What is being asked: Leaving out the pictures, retype the lines from the beginning of the listing through the line containing "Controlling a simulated".

────────

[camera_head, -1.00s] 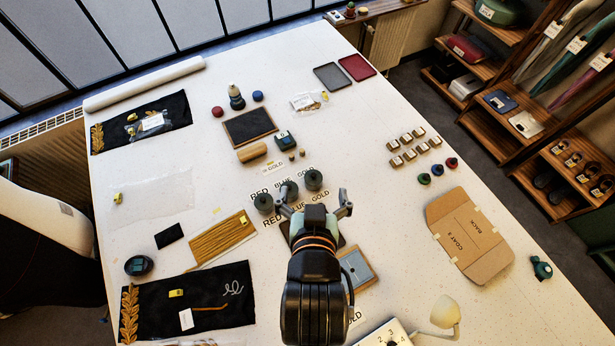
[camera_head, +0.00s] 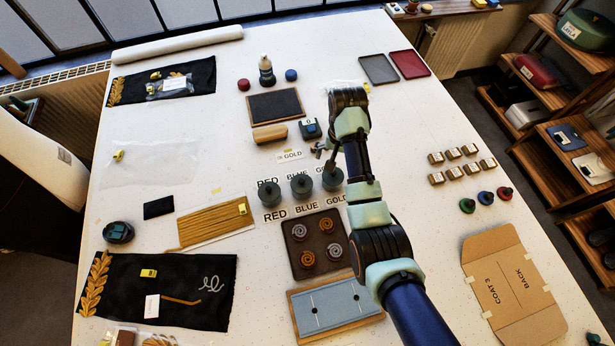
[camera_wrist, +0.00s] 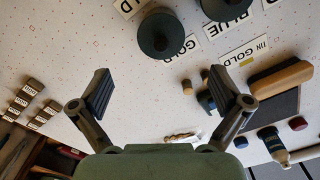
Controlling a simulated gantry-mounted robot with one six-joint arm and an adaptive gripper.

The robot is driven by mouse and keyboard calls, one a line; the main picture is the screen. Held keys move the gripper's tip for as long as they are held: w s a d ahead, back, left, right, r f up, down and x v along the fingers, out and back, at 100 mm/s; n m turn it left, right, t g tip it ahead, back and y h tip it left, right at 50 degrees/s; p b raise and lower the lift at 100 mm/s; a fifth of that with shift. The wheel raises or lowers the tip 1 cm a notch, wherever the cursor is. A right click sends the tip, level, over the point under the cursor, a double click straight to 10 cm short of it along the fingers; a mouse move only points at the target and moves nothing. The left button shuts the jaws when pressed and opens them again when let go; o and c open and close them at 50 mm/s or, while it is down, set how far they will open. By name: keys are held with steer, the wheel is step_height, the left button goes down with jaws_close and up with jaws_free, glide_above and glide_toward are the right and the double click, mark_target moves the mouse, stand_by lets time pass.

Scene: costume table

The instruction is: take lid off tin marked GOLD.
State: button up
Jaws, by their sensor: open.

────────

Expected answer:
[camera_head, -1.00s] 
[camera_head, +0.00s] 
[camera_wrist, +0.00s] 
Controlling a simulated gantry-mounted robot with one six-joint arm and an adaptive gripper.

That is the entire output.